REQUIRED TASK: Could you write out the opening lines of the data, word for word, stopping after the line that contains "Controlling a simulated"?

DATA SECTION:
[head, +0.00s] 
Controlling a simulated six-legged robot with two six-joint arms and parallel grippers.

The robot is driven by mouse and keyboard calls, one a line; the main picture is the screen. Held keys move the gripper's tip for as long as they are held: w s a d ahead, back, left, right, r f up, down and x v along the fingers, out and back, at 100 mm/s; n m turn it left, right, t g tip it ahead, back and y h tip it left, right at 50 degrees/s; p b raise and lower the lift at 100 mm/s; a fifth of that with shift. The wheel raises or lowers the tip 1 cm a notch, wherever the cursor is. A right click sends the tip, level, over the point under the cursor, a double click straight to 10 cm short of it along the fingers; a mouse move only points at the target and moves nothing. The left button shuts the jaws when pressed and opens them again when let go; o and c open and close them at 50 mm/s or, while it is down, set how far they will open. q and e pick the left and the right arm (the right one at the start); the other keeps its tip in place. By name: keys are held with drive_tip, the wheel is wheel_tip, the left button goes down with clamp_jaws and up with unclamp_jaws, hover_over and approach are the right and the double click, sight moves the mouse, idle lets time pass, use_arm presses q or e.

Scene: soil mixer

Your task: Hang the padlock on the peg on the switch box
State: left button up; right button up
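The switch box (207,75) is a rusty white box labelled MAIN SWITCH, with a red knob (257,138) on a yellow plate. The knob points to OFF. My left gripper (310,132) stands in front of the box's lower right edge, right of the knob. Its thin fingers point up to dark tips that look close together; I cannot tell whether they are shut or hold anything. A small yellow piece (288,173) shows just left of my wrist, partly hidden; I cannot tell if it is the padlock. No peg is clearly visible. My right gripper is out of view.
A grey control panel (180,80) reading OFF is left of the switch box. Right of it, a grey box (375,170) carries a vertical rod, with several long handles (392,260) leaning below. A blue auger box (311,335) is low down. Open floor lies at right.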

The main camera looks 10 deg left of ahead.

COMPLETE RESPONSE:
[head, +0.00s] 
Controlling a simulated six-legged robot with two six-joint arms and parallel grippers.

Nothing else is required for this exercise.